Justin McKoy is headed to North Carolina, Casey Morsell to N.C. State. Virginia hoops fans are fretting over losing guys to ACC rivals, but when you break it down, they shouldn’t be.
The 6’8” McKoy is the first recruit for coach Hubert Davis, who obviously sees in McKoy what Tony Bennett didn’t – that McKoy can play on the perimeter.
Bennett used McKoy at four, setting screens and rolling and popping off them in the mover-blocker, playing bigs and stretch fours in the Pack Line.
Davis must envision McKoy being able to contribute at three, because Carolina would appear to be loaded at four and five.
That’s assuming five-star freshmen Walker Kessler (transfer portal) and Day’Ron Sharpe and talented sophomore Armando Bacot (the latter two testing the NBA Draft waters) return.
Maybe Davis isn’t assuming they return, but even if they don’t, McKoy isn’t a classic North Carolina post guy.
The Carolina Way is to have bigs who are, you know, big – 6’10” and up, 240 pounds and up.
McKoy is 6’8”, 215, so, strikes one and two there.
Strike three would be how he gets his offense.
The Carolina Way: the bigs get the ball in the post, and power or drop-step or turnaround their way to buckets.
According to Hoop-Math, Bacot got 73.9 percent of his shots at the rim this past season.
Sharpe got 70.4 percent of his shots at the rim; Kessler, 68.9 percent.
Diving deeper, Synergy Sports had Sharpe getting 37.3 percent of his shots on post-ups, Bacot 28.0 percent, Kessler 26.6 percent.
McKoy, per Hoop-Math, got 53.4 percent of his shots at the rim, and 15.1 percent on post-ups.
You can say there has to be some allowance for how UVA’s offense is much less reliant on post-ups – the ‘Hoos only went to post-ups on 8.6 percent of their offensive possessions in 2020-2021; UNC used post-ups on 14.8 percent of possessions last season.
Maybe going to Chapel Hill and learning the Carolina Way gets McKoy to cut down on the two-point jumpers (31.0 percent of his shots last season) and threes (15.5 percent of his shots) and play back to the basket.
More likely, he’s a three who put up nine threes in 214 minutes, shot 37.3 percent on two- and three-point jumpers, and is going to contribute on offense mainly on offensive rebounds and transition.
He’s an energy guy, so maybe he can be another Leaky Black for the Tar Heels, but that’s the ceiling.
On to Morsell.
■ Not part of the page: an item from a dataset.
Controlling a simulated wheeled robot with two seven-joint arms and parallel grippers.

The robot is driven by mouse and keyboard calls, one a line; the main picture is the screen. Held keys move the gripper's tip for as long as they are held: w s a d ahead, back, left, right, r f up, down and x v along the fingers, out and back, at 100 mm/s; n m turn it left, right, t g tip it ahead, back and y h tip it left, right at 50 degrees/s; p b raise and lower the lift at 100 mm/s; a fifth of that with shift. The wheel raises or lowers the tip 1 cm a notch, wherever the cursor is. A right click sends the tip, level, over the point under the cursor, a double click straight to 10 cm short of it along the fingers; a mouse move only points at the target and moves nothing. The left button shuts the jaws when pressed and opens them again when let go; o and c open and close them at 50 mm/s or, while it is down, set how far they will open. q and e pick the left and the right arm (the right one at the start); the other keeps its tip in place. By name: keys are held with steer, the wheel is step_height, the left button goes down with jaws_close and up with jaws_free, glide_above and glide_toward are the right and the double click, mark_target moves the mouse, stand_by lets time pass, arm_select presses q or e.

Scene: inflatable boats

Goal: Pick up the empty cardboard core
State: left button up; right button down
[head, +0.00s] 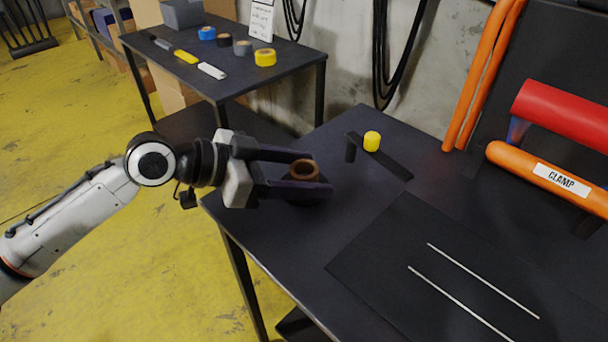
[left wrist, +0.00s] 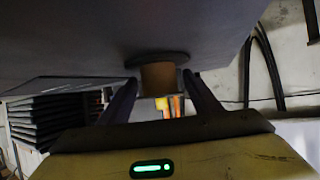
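The brown cardboard core (head: 304,164) stands upright near the left corner of the dark workbench (head: 345,215). In the left wrist view, which looks upside down, the core (left wrist: 158,78) shows on a dark round base (left wrist: 158,58). My left gripper (head: 308,172) reaches in from the left with one finger on each side of the core. In the left wrist view the fingers (left wrist: 160,78) look apart, with a narrow gap on each side of the core. The near finger hides the core's lower part in the head view. My right gripper is not in view.
A yellow roll (head: 372,140) sits on a dark bar holder behind the core. A black mat (head: 470,265) with two pale strips lies to the right. Orange and red tubes (head: 560,115) stand at the back right. A second table (head: 285,72) holds several tape rolls and tools.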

I’m not exactly sure where he fits in for coach Kevin Keatts after looking at what you’d expect to be returning for the fall.
State loses 6’0” guard Braxton Beverly (who has transferred to Eastern Kentucky), but otherwise returns the core of the rotation that went 6-2 down the stretch in 2020-2021.
Most likely, the 6’3” Morsell (4.4 ppg, 39.6% FG, 26.3% 3FG) is a depth guy in the backcourt next season – alongside Cam Hayes (7.8 ppg, 38.4% FG, 36.4% 3FG), Thomas Allen (7.4 ppg, 36.4% FG, 37.9% 3FG), Shakeel Moore (6.8 ppg, 44.1% FG, 34.4% 3FG) and Dereon Seabron (5.2 ppg, 48.5% FG, 25.0% 3FG).
Keatts also has a pair of incoming freshman recruits figured to compete for minutes in the backcourt – four-star Terquavion Smith and three-star Breon Pass.
That’s a lot of dudes competing for the 80 minutes that Keatts has to give out to his guards each night.
None of whom stands out right now as a difference-maker.
Maybe Morsell thinks the change of scenery will get him moving in that direction.
Bennett appears to have traded up with 6’4” guard Armaan Franklin (11.4 ppg, 42.9% FG, 42.4% 3FG at Indiana in 2020-2021) sliding into the roster and scholarship slot left open by Morsell’s departure.